Once upon a time I made this thread here about drawing tiles efficiently using shaders, but the image links are dead now. Anyway, the idea is simply to upload the tile indices to a texture, then use a shader to figure out which tile a pixel belongs to, then which tile index that tile has, then to sample the actual tile. The advantage of this technique is that an entire tile map can be drawn with a single fullscreen quad instead of individual quads for every tile, which is a massive win when the tiles are small and many (possibly in the millions). By using modern OpenGL, this even allows you do have tile mipmaps and even bilinear filtering without any bleeding between tiles too.

To handle the half-offset tile transitions, we need to store up to four tile indices per tile. Hence, a GL_RGBA16UI texture is perfect for the job, giving us up to 65536 possible tiles and fitting all four values in a single texture. To store the the tileset itself, we just use a 2D texture array, where each layer contains a single tile. This ensures that no filtering can happen between tiles as they’re all isolated in their own layers. In the end, a rather short shader can be used to render all tiles at once:

#version 330

uniform usampler2D tileIndices; //"world map" containing tile indices (GL_RGBA16UI)
uniform sampler2DArray tileSet; //tile set, one layer per tile (GL_SRGB8_ALPHA8)

in vec2 tileCoords; //tile coordinates, integers correspond to tile edges

out vec4 fragColor;

void main(){
	vec2 halfOffsetCoords = tileCoords + 0.5; //offset tiles by half a tile
	vec2 flooredTileCoords = floor(halfOffsetCoords);
	uvec4 tileData = texelFetch(tileIndices, ivec2(flooredTileCoords), 0);
	vec2 texCoords = halfOffsetCoords - flooredTileCoords;

	//texCoords is not continuous at tile edges and causes incorrect derivatives to be calculated
	//We can manually calculate correct ones from the original tile coordinates for mipmapping.
	vec2 dx = dFdx(tileCoords);
	vec2 dy = dFdy(tileCoords);
	
	vec4 result = vec4(0);
	
	for(int i = 0; i < 4; i++){
		uint tile = tileData[i];
		//use textureGrad() to supply manual derivatives
		vec4 color = textureGrad(tileSet, vec3(texCoords, tile), dx, dy); 
		result += color * (1.0 - result.a); //front-to-back blending
	}
	
	fragColor = result;
}

That’s it!

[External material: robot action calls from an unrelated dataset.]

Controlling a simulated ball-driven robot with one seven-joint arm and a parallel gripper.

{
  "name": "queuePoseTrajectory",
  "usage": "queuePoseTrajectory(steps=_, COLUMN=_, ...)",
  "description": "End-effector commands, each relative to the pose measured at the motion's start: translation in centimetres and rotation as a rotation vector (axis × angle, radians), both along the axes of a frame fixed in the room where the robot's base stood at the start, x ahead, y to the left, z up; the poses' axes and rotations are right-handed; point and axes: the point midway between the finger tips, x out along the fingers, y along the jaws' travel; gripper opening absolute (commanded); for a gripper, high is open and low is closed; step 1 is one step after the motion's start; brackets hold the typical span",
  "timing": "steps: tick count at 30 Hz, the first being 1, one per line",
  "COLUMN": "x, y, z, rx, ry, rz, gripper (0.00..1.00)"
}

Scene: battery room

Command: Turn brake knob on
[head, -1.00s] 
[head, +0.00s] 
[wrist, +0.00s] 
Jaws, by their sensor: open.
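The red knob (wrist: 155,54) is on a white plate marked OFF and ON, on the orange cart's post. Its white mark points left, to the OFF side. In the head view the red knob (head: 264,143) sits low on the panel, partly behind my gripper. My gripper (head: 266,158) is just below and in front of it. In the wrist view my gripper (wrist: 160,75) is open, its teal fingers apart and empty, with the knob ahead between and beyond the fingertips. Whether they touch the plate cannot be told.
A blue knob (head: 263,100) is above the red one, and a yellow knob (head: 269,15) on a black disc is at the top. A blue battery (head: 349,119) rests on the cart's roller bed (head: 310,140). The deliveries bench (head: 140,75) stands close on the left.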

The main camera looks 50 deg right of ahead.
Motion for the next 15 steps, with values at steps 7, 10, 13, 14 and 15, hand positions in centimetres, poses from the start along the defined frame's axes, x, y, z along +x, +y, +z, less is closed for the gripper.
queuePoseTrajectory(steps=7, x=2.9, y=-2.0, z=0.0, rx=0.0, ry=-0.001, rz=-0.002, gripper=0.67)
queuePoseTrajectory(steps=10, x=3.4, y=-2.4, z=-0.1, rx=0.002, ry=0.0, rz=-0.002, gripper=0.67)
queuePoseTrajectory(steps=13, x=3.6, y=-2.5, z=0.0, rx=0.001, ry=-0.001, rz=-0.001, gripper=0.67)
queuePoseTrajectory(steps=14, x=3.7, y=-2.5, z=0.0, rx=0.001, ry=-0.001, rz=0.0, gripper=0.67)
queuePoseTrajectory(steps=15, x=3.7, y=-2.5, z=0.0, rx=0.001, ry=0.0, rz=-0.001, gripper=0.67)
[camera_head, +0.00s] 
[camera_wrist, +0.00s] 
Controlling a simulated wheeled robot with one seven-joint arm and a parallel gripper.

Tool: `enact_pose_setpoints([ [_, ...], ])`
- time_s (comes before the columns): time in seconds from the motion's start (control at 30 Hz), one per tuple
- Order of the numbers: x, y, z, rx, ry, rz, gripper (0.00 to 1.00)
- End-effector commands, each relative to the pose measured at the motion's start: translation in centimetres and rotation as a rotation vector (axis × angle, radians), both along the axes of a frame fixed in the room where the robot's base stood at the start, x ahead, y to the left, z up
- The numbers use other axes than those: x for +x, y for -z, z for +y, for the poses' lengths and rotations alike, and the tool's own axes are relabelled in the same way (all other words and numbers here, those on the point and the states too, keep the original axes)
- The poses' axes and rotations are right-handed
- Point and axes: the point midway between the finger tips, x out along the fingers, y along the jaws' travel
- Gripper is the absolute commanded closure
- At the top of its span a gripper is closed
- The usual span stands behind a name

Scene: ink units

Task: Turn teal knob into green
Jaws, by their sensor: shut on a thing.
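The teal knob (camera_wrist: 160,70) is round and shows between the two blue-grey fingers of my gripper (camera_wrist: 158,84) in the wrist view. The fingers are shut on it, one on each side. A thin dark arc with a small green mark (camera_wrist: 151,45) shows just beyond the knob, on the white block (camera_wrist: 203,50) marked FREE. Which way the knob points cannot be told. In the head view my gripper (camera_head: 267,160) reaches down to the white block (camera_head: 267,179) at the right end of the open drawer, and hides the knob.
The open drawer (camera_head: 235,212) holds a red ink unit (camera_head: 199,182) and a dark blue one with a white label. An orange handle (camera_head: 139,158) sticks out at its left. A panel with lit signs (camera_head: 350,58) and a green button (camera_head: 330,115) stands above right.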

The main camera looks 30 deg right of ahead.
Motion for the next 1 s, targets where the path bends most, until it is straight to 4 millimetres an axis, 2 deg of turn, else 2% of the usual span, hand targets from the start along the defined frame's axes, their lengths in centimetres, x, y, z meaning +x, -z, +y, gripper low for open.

Of course, I just had to go one step further though…

Well, our world is too big to be stored entirely in VRAM too. We need to shuffle tile data in and out of VRAM similarly to what we do in RAM by compressing the tile data. This leads to some more complexity. I ended up going completely nuts here and implemented software virtual/sparse texturing. ;D A sparse texture is a texture where not all parts of the texture actually has backing memory. For example, we can split up a 1024x1024 texture into 128x128 texel “pages”, then use a 8x8 “page mapping texture” to map each part of the texture to a different place in memory. As we have fine control over which 128x128 pages are actually available at any given time, we don’t need to have the whole thing in memory permanently. In our case, we have a page size of 128x128 tiles. So for a world that is 1024x1024 tiles big, we split it up into 8x8=64 pages. Let’s say we only have a budget 8 simultaneously loaded pages at a time, which means that our page texture is a 128x128 2D texture array with 8 layers. We then have an 8x8 texture which maps parts of the original texture to pages. This is probably a bit confusing so let me explain it in a different way:

  1. We want to sample tile (200, 300).
  2. We calculate the page offset by dividing by the page size: (200, 300)/128 = (1, 2) (rounded down).
  3. We go to the 8x8 page-mapping texture and sample point (1, 2) to get the layer index for that page. Let’s say the value sampled is 4, meaning the page we’re looking for is in layer 4.
  4. We calculate the local tile position inside the page, which is (200, 300) - (1128, 2128) = (72, 44).
  5. We sample the page texture array at (72, 44) on layer (4) to get the tile index we need!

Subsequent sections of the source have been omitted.